Every year, it is a challenge to conduct examinations in Sawantwadi, in the Konkan region of Maharashtra. Three colleges of this Konkan town are affiliated to Mumbai University, almost 650 kilometres away. Going to the university for any work is a big challenge. Administering the colleges in this region is an equally big one for Mumbai University. The Konkan people have long demanded a separate university for their area. This problem is not unique to Maharashtra either.
The University of Mumbai, like most universities in the country, has a federal structure. The central administration and its postgraduate departments form the core that sets standards for and regulates a number of affiliated institutions, typically colleges, for undergraduate studies. These colleges can be fully public, aided or private.
The draft National Education 2019 is only the latest policy roadmap to recommend abolishing this system of affiliated colleges. Education commissions have regarded this structure with concern for years and it’s easy to see why. Some state-run universities are so bloated, their central cores, instead of focusing on research and innovation, have been reduced to just conducting exams and managing welfare schemes and promotions.

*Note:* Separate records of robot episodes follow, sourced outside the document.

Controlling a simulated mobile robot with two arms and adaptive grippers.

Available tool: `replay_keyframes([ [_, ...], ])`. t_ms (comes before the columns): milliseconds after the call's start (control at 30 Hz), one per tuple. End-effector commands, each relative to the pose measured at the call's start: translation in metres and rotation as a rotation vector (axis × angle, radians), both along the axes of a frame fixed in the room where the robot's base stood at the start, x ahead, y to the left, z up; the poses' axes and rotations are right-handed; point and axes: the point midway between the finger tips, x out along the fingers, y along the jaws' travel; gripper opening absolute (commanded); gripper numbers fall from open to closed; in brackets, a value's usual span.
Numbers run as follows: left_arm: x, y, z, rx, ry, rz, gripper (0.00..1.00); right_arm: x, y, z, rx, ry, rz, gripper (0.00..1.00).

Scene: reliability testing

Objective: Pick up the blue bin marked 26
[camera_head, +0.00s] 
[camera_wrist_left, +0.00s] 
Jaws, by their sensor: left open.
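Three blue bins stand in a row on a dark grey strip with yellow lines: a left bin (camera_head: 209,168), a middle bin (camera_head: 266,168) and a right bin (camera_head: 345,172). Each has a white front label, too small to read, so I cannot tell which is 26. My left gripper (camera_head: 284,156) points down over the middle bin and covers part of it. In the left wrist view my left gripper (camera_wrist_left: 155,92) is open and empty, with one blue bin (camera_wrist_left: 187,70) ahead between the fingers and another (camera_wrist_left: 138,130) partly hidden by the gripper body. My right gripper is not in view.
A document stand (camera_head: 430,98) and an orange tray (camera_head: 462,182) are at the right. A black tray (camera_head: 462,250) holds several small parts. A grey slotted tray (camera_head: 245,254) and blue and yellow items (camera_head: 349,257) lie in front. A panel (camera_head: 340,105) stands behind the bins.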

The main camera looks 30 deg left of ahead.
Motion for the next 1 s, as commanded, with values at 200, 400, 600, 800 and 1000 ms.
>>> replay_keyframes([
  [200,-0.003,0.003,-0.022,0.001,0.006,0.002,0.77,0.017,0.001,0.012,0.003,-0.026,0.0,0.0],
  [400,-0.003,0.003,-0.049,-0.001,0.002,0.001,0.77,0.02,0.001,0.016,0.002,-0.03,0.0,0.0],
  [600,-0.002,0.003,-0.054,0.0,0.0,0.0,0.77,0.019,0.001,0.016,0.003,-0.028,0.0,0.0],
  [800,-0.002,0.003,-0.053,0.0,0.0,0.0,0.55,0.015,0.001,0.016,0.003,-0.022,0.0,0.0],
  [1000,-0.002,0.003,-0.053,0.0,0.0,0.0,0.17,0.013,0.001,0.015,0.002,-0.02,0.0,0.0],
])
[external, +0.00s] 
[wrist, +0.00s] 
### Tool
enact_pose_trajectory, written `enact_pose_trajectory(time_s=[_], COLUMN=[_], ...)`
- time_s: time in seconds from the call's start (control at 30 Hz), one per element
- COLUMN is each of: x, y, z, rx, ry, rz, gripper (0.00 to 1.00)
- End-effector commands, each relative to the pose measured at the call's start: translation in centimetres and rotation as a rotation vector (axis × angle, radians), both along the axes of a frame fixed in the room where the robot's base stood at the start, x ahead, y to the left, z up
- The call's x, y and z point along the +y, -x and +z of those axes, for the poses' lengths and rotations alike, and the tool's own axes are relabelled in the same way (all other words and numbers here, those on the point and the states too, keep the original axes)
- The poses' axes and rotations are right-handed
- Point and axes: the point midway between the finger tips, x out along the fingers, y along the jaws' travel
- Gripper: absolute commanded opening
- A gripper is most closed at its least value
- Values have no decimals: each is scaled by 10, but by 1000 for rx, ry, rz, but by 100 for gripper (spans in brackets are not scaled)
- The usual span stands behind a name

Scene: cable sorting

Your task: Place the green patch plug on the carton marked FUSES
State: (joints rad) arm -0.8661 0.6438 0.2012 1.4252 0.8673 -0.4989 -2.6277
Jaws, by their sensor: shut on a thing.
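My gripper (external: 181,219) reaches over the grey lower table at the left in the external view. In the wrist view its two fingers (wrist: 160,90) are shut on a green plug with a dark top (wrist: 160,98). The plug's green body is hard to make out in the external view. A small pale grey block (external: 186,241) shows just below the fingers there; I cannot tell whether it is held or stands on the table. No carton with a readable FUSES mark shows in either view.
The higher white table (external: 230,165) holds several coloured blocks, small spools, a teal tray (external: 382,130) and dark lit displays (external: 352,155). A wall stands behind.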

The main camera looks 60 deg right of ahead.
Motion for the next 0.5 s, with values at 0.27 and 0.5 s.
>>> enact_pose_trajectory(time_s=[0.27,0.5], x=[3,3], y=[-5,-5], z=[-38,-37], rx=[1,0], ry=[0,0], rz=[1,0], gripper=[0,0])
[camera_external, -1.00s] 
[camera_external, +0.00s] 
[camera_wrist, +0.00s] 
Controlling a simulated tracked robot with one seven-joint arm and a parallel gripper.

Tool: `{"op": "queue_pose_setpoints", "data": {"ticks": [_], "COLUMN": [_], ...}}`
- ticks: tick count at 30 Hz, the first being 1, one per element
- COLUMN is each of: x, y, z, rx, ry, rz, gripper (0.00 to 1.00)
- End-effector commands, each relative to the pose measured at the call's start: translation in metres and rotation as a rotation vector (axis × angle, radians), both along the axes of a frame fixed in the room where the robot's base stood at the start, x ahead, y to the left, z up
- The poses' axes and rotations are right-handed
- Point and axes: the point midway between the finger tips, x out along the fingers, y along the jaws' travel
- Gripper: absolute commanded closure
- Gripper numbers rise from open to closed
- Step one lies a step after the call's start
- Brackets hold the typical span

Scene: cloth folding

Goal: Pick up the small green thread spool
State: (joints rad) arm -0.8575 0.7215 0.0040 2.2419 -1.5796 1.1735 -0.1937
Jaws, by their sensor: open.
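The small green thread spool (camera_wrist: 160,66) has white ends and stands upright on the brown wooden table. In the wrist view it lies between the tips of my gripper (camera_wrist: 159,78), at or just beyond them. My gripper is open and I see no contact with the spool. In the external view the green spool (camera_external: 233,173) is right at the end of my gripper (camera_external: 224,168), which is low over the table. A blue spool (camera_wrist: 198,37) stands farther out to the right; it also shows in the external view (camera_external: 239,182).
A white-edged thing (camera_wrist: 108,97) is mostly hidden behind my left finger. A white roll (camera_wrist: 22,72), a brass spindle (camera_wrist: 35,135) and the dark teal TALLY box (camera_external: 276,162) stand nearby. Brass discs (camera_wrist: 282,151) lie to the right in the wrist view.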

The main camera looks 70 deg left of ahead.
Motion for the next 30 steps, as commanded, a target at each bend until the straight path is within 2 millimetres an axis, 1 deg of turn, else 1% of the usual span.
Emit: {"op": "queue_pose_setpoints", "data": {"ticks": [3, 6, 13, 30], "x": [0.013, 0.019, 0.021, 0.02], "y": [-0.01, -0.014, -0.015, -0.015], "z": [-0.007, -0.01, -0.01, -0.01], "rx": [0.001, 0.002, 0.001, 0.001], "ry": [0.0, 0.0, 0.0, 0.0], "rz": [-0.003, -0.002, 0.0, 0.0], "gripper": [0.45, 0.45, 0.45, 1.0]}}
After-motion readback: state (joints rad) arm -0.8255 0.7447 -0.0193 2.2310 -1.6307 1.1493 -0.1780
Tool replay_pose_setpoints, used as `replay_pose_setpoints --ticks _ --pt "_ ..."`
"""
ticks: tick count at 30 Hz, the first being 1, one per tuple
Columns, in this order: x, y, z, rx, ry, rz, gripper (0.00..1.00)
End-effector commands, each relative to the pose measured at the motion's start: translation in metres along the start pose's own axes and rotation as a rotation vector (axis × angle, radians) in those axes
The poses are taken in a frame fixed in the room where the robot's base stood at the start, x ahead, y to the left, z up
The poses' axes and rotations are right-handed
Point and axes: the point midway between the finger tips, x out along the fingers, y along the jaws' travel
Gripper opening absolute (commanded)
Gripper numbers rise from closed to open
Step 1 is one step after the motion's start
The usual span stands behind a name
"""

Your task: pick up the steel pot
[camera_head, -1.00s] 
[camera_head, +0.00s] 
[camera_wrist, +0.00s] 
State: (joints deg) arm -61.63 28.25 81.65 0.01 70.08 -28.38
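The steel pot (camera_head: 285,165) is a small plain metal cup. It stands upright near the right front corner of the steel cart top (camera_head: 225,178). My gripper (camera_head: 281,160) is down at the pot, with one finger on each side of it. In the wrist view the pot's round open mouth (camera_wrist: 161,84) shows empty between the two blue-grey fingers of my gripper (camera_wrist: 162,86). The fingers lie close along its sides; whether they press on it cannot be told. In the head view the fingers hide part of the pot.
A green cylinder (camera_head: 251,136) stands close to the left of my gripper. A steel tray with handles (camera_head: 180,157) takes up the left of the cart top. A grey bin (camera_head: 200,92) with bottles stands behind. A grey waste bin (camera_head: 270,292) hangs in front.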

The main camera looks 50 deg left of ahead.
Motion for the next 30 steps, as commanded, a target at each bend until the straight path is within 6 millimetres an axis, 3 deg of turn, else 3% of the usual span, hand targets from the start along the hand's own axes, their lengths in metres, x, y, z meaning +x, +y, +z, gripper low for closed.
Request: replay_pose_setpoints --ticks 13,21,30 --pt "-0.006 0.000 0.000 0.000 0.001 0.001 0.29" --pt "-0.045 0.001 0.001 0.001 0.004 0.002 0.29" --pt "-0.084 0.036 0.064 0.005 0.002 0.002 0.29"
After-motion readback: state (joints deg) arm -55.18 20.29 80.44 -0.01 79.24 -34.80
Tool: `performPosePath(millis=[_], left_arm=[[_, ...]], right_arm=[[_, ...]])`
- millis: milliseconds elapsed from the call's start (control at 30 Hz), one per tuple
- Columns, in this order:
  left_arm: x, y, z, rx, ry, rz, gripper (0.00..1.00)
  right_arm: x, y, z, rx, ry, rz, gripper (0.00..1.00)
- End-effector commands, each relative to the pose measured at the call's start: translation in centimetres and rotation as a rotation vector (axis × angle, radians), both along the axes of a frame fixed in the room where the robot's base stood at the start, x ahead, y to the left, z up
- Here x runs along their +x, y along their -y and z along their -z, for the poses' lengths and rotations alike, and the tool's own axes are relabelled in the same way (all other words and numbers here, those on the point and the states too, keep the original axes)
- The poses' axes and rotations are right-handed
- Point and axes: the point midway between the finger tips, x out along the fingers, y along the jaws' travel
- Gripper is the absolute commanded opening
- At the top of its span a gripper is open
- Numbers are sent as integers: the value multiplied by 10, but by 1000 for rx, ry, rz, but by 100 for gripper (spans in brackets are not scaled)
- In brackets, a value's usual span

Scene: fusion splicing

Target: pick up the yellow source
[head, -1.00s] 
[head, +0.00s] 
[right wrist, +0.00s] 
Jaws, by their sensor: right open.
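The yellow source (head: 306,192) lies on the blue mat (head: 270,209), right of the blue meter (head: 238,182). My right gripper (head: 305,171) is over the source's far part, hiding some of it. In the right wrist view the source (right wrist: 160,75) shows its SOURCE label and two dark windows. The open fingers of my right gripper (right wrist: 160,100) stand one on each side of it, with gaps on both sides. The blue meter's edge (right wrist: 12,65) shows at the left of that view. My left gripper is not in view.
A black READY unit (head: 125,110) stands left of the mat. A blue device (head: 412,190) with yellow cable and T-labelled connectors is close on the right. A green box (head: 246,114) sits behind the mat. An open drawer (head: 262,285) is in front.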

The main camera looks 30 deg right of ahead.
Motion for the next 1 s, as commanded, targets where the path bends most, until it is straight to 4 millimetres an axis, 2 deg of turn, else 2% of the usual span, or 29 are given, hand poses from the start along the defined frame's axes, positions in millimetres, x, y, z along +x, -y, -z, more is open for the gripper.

India’s five biggest universities regulate a staggering 4,209 colleges and centres between them, enrolling lakhs of students. The largest, Chhatrapati Shahu Ji Maharaj (CSJM) University, Kanpur, alone has close to 1,000 affiliated colleges spread across 14 districts of Uttar Pradesh. Mumbai University, with over 800 affiliated colleges enrolling 8.5 lakh students conducts 8,500 examinations in a year. Savitribai Phule Pune University, Maharashtra, and Dr. B. R. Ambedkar University, Agra, Uttar Pradesh are about the same size as Mumbai University. The story behind their bulk is the same one behind most of public higher education – underfunding, teacher-shortage, and systems whose growth simply hasn’t kept pace with the growth in the number of students.